Article ID: | iaor199816 |
Country: | United Kingdom |
Volume: | 28 |
Issue: | 3 |
Start Page Number: | 281 |
End Page Number: | 296 |
Publication Date: | May 1996 |
Journal: | Accident Analysis and Prevention |
Authors: | Maher Michael J., Summersgill Ian |
Keywords: | transportation: road, statistics: regression |
Recent years have seen considerable progress in techniques for establishing relationships between accidents, flows and road or junction geometry. It is becoming increasingly recognized that the technique of generalized linear models (GLMs) offers the most appropriate and soundly-based approach for the analysis of these data. These models have been successfully used in the series of major junction accident studies carried out over the last decade by the UK Transport Research Laboratory (TRL).
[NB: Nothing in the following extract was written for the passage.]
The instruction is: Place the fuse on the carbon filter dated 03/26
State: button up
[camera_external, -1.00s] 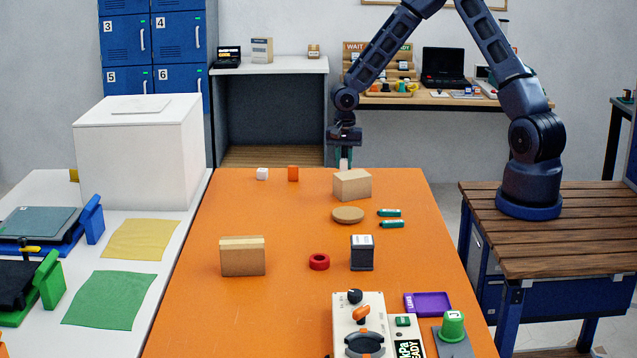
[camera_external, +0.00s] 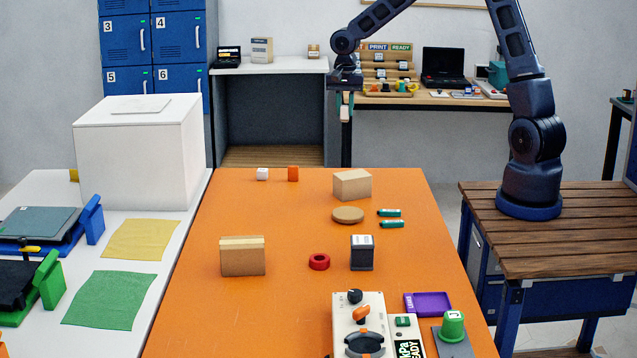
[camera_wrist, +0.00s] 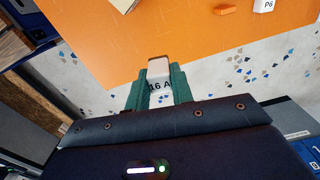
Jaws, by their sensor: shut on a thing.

This paper describes the form of the TRL studies and the model-fitting procedures used, and gives examples of the models which have been developed. The paper also describes various technical problems which needed to be addressed in order to ensure that the application of GLMs would produce robust and reliable results. These issues included: the low mean value problem, overdispersion, the disaggregation of data over time, allowing for the presence of a trend over time in accident risk, random errors in the flow estimates, the estimation of prediction uncertainty, correlations between predictions for different accident types, and the combination of model predictions with site observations. Each of these problems has been tackled by extending or modifying the basic GLM methodology. The material described in the paper, then, constitutes a comprehensive methodology for the development of predictive accident models.